Verbal Commits’ Paul Pettengill proposed a hypothesis about these players. Paul proposed that there is a measurable difference in the quality of these recruits based on the number and quality of offers they receive. And the historical data confirm his hypothesis. On average, a two-star recruit who attends Iona and received offers from Providence and Seton Hall performs slightly better than a two-star recruit whose only offer was from Iona.
This offer information is not particularly meaningful for recruits above the 2-star level. Essentially if the scouting services have rated a player in detail, their evaluations are far more important than the offer information. But for 2-star recruits, players for whom we have very little information on their potential quality, the offer data is important.

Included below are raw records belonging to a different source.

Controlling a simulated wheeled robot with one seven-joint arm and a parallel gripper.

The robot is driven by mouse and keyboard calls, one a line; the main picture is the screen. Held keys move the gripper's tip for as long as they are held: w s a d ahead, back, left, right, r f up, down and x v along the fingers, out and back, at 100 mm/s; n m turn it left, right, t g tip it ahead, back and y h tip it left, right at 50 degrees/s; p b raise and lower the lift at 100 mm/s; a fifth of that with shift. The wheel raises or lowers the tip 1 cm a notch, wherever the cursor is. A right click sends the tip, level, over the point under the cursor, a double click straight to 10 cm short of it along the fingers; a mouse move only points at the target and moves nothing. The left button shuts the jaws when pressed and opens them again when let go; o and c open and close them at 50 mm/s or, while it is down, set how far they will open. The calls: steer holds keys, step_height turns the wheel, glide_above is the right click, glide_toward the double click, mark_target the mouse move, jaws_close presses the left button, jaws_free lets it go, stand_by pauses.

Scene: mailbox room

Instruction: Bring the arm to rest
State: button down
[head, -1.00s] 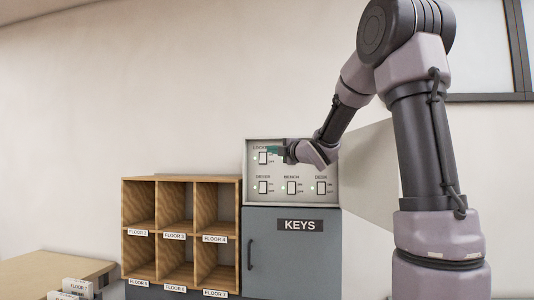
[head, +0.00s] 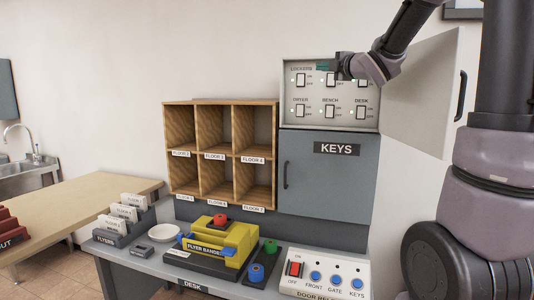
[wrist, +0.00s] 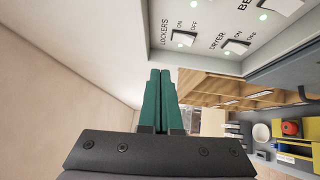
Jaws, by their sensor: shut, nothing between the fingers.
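My gripper (head: 322,68) has green fingers and hangs in front of the upper row of the switch panel (head: 287,118), just right of the LOCKERS switch (head: 301,80). In the wrist view my gripper (wrist: 160,73) has its two fingers together, with nothing between them. The fingertips look apart from the LOCKERS switch (wrist: 184,37) there. The arm is stretched out from the right side of the head view, and its wrist hides part of the upper switches. The DRYER switch (wrist: 236,47) also shows in the wrist view.
The panel's door (head: 430,95) stands open to the right, close to my arm. Open air lies left of the panel.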

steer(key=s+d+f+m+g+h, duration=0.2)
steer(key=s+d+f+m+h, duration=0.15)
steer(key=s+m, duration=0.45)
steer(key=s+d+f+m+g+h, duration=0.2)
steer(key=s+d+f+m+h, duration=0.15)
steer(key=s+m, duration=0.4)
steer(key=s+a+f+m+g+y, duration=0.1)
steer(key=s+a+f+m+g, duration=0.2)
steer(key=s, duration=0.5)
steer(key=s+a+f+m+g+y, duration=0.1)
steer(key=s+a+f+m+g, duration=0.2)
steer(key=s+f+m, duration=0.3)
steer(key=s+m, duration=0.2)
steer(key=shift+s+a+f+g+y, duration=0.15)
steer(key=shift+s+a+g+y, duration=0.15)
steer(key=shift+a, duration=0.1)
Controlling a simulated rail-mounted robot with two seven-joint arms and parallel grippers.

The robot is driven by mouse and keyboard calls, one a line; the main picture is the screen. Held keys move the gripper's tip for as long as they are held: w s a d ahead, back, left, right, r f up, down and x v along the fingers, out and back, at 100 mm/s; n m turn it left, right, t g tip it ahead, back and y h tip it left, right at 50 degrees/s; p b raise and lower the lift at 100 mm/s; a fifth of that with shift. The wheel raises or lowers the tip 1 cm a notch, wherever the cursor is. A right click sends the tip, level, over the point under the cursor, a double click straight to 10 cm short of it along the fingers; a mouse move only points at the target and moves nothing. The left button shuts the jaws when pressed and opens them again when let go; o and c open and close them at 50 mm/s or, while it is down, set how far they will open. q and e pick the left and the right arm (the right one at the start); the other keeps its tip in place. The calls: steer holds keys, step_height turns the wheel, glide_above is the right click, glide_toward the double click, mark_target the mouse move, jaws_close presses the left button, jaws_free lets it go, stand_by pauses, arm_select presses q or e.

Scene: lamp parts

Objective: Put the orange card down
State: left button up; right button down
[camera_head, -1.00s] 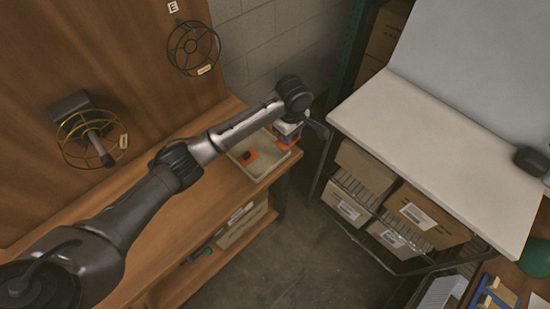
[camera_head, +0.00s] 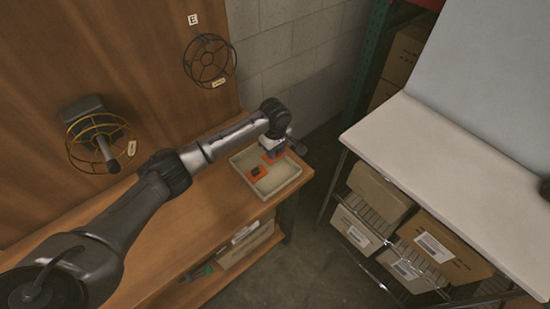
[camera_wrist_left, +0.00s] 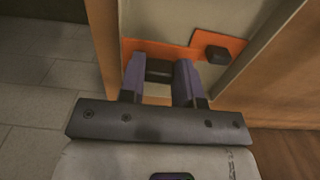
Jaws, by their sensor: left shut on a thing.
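My left gripper (camera_head: 271,152) is at the back part of the cream tray (camera_head: 284,187) on the wooden bench. It is shut on the black block of an orange card (camera_head: 268,159). In the left wrist view the fingers (camera_wrist_left: 160,72) grip this block, and the held orange card (camera_wrist_left: 135,47) spreads out behind it. I cannot tell whether the card touches the tray floor. A second orange card (camera_head: 251,177) with a black block lies in the tray beside it; its block also shows in the left wrist view (camera_wrist_left: 216,54). My right gripper is out of view.
Two wire-caged lamps, one yellow (camera_head: 97,142) and one black (camera_head: 209,61), are on the wooden back panel. A white-topped table (camera_head: 430,150) with cardboard boxes (camera_head: 378,190) below stands right, across a floor gap. The tray's front area is free.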

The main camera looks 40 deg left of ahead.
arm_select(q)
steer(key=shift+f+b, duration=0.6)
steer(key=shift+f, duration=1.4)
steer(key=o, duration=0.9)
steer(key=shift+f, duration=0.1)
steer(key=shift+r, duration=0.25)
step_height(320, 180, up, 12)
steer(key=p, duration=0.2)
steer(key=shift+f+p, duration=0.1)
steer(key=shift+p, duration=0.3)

In addition to those major changes in the model, I also make a number of minor changes.
- I have improved the modeling of a player’s aggressiveness on the court, (the percentage of possessions used). As Ken Pomeroy noted here, when players transfer from a lower to a higher ranked program, they typically shoot less. This is now incorporated in the model.
- I made a special adjustment for Harvard’s defense. With Kyle Casey and Brandyn Curry suspended last year, the Harvard defense fell off a cliff. (Ironically they still won in the NCAA tournament.) With Casey and Curry expected back on the team, I based Harvard’s defensive projection on the change from 2012. Harvard still does not show up in the Top 25 of my model, but they are close, and I won’t argue with anyone who ranks them in the Top 25. On paper, this is clearly the best Harvard team in the modern era.
- Finally, I upgraded the expectations for this year’s elite recruits slightly. A substantial number of sources have said that this is the best high school class in recent memory and that Andrew Wiggins is the highest rated high school player since LeBron James. The projections have been tweaked to account for this.
Bottom Line: With better information on each player’s potential, and a new simulation approach, the model ‘s predictions should be even more informative in 2013-14.